In his preface, Cruden claims that his concordance "tends so much to render the study of the Holy Scriptures more easy to all Christians." Now what these Christian readers can do is find an interpretation of any passage "by comparing one Scripture with another" as if the good book had been memorized for them. What happens now is that any reader can find proof for an argument or question. Now biblical evidence need not be memorized, just know a key word and find the proof text. Cruden has made the lay reader as good at finding the proof text as parson or scholar. It is a new world for Bible readers who can now replace the authority of the church with the authority of what they read in the Bible. The words become the authority of the Word.

And this new world of Bible reading was discovered or invented by an annoying proof corrector of the press who was involuntarily incarcerated in madhouses three or four times, who was unsuccessful in love and politics, who never financially profited from his work, left no descendants, and initiated madhouse and prison reform in England. Yet he may have compiled the most printed book besides the Bible, if not the most printed index, in the history of the world.

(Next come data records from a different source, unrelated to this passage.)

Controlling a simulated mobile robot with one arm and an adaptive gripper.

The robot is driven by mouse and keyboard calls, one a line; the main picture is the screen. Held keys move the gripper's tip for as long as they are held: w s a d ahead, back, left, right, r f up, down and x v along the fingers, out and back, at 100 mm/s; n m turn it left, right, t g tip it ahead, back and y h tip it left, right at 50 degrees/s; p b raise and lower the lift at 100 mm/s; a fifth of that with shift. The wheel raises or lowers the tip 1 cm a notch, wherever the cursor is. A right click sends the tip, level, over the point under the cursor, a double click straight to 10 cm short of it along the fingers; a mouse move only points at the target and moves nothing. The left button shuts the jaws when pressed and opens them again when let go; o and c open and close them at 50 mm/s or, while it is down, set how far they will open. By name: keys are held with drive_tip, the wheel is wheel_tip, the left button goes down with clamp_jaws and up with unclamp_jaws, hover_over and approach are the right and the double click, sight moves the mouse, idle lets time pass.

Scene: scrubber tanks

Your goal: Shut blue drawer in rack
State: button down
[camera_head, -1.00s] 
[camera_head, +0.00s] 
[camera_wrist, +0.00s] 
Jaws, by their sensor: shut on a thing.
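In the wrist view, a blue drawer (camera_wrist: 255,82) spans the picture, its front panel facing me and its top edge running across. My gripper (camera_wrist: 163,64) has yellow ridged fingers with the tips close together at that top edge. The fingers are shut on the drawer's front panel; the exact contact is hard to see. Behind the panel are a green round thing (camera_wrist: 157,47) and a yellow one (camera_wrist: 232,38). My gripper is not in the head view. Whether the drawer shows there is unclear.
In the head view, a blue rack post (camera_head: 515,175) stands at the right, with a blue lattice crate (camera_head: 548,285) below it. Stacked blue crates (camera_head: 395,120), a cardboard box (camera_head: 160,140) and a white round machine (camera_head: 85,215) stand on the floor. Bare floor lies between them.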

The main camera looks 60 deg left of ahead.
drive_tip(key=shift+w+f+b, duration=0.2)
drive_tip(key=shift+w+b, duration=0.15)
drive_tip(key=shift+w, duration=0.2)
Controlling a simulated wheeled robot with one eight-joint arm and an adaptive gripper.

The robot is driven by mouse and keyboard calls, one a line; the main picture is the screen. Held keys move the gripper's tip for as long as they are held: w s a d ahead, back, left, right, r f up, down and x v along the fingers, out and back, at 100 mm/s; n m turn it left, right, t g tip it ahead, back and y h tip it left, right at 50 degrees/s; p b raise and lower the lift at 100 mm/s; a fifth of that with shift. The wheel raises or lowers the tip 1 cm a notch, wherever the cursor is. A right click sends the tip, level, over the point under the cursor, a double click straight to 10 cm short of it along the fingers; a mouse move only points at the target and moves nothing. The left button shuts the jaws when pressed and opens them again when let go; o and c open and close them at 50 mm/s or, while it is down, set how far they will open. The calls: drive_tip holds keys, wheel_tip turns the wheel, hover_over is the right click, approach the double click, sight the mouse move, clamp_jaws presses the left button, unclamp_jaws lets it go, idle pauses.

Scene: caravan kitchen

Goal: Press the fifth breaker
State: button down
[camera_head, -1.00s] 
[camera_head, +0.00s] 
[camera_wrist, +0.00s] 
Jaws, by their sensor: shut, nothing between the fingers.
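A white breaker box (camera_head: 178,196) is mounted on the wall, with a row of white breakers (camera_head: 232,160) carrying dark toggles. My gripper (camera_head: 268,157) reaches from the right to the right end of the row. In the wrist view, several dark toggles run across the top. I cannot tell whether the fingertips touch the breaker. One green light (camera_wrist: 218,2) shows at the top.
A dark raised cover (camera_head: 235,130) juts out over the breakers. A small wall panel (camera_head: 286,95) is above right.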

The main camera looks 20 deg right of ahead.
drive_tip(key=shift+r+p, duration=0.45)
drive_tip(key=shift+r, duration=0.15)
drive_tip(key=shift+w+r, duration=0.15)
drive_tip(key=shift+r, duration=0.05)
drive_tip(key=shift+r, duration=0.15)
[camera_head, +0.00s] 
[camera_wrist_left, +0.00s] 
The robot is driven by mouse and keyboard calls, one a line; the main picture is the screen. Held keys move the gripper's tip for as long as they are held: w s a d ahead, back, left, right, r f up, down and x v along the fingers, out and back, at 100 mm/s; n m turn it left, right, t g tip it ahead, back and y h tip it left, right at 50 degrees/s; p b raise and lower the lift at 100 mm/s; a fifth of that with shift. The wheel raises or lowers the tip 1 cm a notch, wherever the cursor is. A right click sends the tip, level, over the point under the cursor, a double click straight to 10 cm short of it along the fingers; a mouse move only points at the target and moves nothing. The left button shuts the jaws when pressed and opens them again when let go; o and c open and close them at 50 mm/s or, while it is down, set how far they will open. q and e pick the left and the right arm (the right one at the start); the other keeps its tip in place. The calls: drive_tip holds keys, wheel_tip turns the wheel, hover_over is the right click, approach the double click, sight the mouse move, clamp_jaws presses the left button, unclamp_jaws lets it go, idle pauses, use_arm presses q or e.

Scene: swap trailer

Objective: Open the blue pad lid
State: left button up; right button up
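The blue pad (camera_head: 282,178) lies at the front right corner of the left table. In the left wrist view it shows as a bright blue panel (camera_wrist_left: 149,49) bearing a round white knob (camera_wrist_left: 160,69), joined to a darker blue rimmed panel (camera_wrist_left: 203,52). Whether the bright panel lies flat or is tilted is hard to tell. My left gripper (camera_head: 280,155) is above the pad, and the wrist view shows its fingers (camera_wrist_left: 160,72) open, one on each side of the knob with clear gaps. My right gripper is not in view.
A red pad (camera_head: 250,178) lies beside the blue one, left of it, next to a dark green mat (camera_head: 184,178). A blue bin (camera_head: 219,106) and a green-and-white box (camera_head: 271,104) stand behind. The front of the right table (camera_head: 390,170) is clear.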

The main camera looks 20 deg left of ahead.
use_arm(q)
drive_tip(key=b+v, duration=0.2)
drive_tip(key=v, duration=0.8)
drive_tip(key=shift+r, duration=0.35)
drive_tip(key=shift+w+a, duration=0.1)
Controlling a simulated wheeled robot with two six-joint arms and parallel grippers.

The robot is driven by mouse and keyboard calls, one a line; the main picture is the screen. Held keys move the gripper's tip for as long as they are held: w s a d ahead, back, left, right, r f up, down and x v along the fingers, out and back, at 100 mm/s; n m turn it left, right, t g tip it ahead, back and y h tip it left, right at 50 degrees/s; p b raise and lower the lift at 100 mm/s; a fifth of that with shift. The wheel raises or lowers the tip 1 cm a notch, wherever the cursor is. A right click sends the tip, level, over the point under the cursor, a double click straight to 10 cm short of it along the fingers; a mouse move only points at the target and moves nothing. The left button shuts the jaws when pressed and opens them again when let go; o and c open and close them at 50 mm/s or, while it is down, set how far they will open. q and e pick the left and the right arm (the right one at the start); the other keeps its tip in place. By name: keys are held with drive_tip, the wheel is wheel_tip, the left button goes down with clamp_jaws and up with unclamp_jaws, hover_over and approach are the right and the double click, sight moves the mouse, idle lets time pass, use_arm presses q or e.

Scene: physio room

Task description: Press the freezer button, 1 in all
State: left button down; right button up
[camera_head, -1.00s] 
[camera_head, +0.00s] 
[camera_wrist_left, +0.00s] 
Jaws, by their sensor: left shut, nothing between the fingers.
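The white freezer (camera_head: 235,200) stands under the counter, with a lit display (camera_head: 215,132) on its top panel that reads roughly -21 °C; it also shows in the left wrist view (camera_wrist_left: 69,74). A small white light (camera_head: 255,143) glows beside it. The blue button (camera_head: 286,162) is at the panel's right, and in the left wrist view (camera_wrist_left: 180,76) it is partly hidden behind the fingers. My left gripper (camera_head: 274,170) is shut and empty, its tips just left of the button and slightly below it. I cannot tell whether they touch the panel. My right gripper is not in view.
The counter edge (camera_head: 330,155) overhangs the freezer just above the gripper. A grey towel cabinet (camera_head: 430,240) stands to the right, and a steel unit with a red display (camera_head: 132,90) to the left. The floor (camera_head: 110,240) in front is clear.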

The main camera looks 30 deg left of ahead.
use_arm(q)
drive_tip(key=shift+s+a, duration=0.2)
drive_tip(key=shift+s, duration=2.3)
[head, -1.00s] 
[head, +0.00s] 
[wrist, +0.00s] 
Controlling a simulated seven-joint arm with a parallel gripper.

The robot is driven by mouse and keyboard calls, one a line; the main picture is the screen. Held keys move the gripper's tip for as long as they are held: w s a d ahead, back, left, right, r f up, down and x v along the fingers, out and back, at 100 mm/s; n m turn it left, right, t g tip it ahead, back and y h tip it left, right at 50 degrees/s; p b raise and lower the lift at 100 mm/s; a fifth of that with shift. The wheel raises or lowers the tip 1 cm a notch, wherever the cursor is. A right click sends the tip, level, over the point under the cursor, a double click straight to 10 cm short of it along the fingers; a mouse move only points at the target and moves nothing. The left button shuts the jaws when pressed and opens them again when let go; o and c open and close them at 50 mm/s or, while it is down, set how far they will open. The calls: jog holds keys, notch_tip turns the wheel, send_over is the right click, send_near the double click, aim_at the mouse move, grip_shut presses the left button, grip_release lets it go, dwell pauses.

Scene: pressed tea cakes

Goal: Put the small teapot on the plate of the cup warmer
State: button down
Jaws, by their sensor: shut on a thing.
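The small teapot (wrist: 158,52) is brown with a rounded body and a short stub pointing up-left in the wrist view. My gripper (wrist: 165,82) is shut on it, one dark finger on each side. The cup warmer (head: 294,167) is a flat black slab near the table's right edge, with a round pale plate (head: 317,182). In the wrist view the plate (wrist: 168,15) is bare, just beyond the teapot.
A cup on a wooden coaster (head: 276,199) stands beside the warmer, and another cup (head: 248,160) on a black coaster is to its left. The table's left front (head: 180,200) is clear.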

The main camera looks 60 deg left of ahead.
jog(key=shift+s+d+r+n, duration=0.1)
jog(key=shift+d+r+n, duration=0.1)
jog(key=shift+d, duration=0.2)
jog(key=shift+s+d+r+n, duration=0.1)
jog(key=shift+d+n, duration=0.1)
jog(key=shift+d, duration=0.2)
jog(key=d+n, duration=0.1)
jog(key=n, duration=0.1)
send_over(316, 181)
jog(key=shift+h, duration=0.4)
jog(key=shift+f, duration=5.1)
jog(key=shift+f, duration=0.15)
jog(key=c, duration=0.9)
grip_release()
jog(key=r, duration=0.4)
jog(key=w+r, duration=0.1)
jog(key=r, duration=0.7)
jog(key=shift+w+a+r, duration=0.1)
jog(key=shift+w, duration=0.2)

Roger G. Baker, Brigham Young University

Endnotes
[1] John Marbeck, A Concordace, That is to Saie, a Work Wherein by the Ordre of the Letters of the A.B.C. Ye Maie Redely Finde any Words Conteigned in the Whole Bible (London: Richardus Grafton excudebat, 1550). Alternate spellings are Marbecke or Merbecke.
[2] Although Marbeck is probably the first English Bible concordance, the idea of a concordance is much older. In Cruden's 1738 preface, he attributes the earliest concordance to the Dominican Frier (sic) Hugo de S. Charo, who died in 1262. David S. Katz, God's Last Words: Reading the English Bible from the Reformation to Fundamentalism (New Haven: Yale University Press, 2004), 6 remarks that in Biblia Sacra Polyglotta (Alcalá, 1514-17), "a sort of primitive concordance appears in the margin, noting similar passages in other parts of the Bible." For more information on this polyglot, see An Introduction to the Knowledge of Rare and Valuable Editions of the Greek and Latin Classics (4th ed.; ed. Thomas Frognall Dibdin; London: Harding & Lepard; G. B. Whittaker, 1827), i. 1-43.
[3] A copy of this concordance is in the author's possession.
[4] According to Amazon.com.
[5] If he had included the Apocrypha in the first edition, he would have to add another 2,216 "in"s, 9,703 "the"s but only 65 "beginning"s.
[6] The Concordance is still a valuable tool for students of the Bible. A good resource for those who may wonder about how to use this index is Lloyd R. Bailey, "What a Concordance Can Do For You: The Bible Word by Word," Biblical Archaeology Review 10 (Nov./Dec. 1984): 60-67.
[7] The New Testament references that include the word "Christian" are Acts 11:26; 26:28, and 1 Pet 4:16.
[8] Paul Schrodt, "Christian Reading: Lectio Divina, Lectio Excelsior," Journal of Theology 106 (2002) 55-68.
[9] Mariano Magrassi, Praying the Bible: An Introduction to Lectio Divina (Collegevill, Minn.: The Liturgical Press, 1998), 5.
[10]The fennel is a perennial European herb with yellow flowers. It is cultivated chiefly for its use in sauces eaten with salmon. Cruden may have intended this use of the word since he compiled an index of Milton's Paradise Lost in which Milton (1667) used fennel in the lines "A savorie odour ... more pleas'd my sense Than smell of sweetest Fenel" (P.L. ix. 581). It is interesting to note the fennel is a type of apple, often thought of as representative of the forbidden fruit of Eden. Cruden may have intended this reference.
[11] According to The Chicago Manual of Style, "the version of the Bible now most frequently referred to in scholarly work is probably the New Revised Standard Version." The references here are from the Bible of Alexander Cruden's day, the Authorized or King James Version, published in 1611, about 125 years before Cruden's concordance. The SBL Handbook of Style suggests the abbreviations NRSV and KJV and offers no version preference.
[12] Roger Tomes, "The Psalms," in Creating the Old Testament (ed. Stephen Bigger; Oxford: Blackwell, 1989), 254.
[13] Alister E. McGrath, In the Beginning: The Story of the King James Bible and How It Changed a Nation, a Language, and a Culture (New York: Doubleday, 2001), 234.